IV - exigir atestado ou exame, de qualquer natureza, para comprovação de esterilidade ou gravidez, na admissão ou permanência no emprego; (Incluído pela Lei nº 9.799, de 26.5.1999)

V - impedir o acesso ou adotar critérios subjetivos para deferimento de inscrição ou aprovação em concursos, em empresas privadas, em razão de sexo, idade, cor, situação familiar ou estado de gravidez; (Incluído pela Lei nº 9.799, de 26.5.1999)

VI - proceder o empregador ou preposto a revistas íntimas nas empregadas ou funcionárias. (Incluído pela Lei nº 9.799, de 26.5.1999)

Parágrafo único. O disposto neste artigo não obsta a adoção de medidas temporárias que visem ao estabelecimento das políticas de igualdade entre homens e mulheres, em particular as que se destinam a corrigir as distorções que afetam a formação profissional, o acesso ao emprego e as condições gerais de trabalho da mulher. (Incluído pela Lei nº 9.799, de 26.5.1999)

(BRASIL, 1943)

Art. 1o Esta Lei institui o Estatuto da Igualdade Racial, destinado a garantir à população negra a efetivação da igualdade de oportunidades, a defesa dos direitos étnicos individuais, coletivos e difusos e o combate à discriminação e às demais formas de intolerância étnica. (BRASIL, 2010)

Art. 3º Em cada instituição federal de ensino superior, as vagas de que trata o art. 1º desta Lei serão preenchidas, por curso e turno, por autodeclarados pretos, pardos e indígenas e por pessoas com deficiência, nos termos da legislação, em proporção ao total de vagas no mínimo igual à proporção respectiva de pretos, pardos, indígenas e pessoas com deficiência na população da unidade da Federação onde está instalada a instituição, segundo o último censo da Fundação Instituto Brasileiro de Geografia e Estatística - IBGE. (Redação dada pela Lei nº 13.409, de 2016)

(...)

Art. 5º Em cada instituição federal de ensino técnico de nível médio, as vagas de que trata o art. 4º desta Lei serão preenchidas, por curso e turno, por autodeclarados pretos, pardos e indígenas e por pessoas com deficiência, nos termos da legislação, em proporção ao total de vagas no mínimo igual à proporção respectiva de pretos, pardos, indígenas e pessoas com deficiência na população da unidade da Federação onde está instalada a instituição, segundo o último censo do IBGE. (Redação dada pela Lei nº 13.409, de 2016)

(...)

Art. 6º O Ministério da Educação e a Secretaria Especial de Políticas de Promoção da Igualdade Racial, da Presidência da República, serão responsáveis pelo acompanhamento e avaliação do programa de que trata esta Lei, ouvida a Fundação Nacional do Índio (Funai).

(BRASIL, 2012)

Art. 2º Poderão concorrer às vagas reservadas a candidatos negros aqueles que se autodeclararem pretos ou pardos no ato da inscrição no concurso público, conforme o quesito cor ou raça utilizado pela Fundação Instituto Brasileiro de Geografia e Estatística - IBGE. (BRASIL, 2014)

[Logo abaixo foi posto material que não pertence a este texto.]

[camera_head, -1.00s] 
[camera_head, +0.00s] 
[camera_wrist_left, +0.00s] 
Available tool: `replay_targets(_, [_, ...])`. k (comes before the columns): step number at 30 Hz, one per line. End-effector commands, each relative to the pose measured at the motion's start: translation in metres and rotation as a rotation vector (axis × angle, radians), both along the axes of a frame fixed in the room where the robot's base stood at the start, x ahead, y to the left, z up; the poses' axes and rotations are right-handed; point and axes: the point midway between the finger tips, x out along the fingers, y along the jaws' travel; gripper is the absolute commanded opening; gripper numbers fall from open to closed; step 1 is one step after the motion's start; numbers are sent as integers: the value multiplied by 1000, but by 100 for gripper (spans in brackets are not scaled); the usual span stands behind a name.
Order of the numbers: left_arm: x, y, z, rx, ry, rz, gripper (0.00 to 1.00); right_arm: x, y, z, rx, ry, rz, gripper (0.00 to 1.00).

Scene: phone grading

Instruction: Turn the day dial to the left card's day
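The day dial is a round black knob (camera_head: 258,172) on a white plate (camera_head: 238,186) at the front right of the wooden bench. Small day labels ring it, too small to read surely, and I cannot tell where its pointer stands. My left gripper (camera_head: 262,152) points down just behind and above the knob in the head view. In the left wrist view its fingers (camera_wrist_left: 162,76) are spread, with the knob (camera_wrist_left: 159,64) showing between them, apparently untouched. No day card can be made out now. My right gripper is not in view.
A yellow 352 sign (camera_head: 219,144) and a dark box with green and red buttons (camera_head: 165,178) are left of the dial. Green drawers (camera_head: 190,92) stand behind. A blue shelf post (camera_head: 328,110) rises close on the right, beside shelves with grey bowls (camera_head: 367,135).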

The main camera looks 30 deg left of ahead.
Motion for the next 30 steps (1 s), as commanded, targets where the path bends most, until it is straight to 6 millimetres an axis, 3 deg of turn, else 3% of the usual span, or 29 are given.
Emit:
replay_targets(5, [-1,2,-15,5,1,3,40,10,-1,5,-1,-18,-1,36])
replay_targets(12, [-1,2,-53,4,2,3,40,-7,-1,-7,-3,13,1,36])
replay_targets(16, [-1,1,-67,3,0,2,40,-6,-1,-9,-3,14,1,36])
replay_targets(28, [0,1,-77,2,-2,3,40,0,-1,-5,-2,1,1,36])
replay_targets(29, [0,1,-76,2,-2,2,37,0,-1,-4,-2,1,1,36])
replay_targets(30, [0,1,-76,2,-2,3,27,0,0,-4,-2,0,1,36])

No mérito, explicitou-se a abrangência da matéria. Nesse sentido, comentou-se, inicialmente, sobre o princípio constitucional da igualdade, examinado em seu duplo aspecto: formal e material. Rememorou-se o art. 5º, caput, da CF, segundo o qual ao Estado não seria dado fazer qualquer distinção entre aqueles que se encontrariam sob seu abrigo. Frisou-se, entretanto, que o legislador constituinte não se restringira apenas a proclamar solenemente a igualdade de todos diante da lei. Ele teria buscado emprestar a máxima concreção a esse importante postulado, para assegurar a igualdade material a todos os brasileiros e estrangeiros que viveriam no país, consideradas as diferenças existentes por motivos naturais, culturais, econômicos, sociais ou até mesmo acidentais. Além disso, atentaria especialmente para a desequiparação entre os distintos grupos sociais. Asseverou-se que, para efetivar a igualdade material, o Estado poderia lançar mão de políticas de cunho universalista — a abranger número indeterminado de indivíduos — mediante ações de natureza estrutural; ou de ações afirmativas — a atingir grupos sociais determinados — por meio da atribuição de certas vantagens, por tempo limitado, para permitir a suplantação de desigualdades ocasionadas por situações históricas particulares. Certificou-se que a adoção de políticas que levariam ao afastamento de perspectiva meramente formal do princípio da isonomia integraria o cerne do conceito de democracia. Anotou-se a superação de concepção estratificada da igualdade, outrora definida apenas como direito, sem que se cogitasse convertê-lo em possibilidade.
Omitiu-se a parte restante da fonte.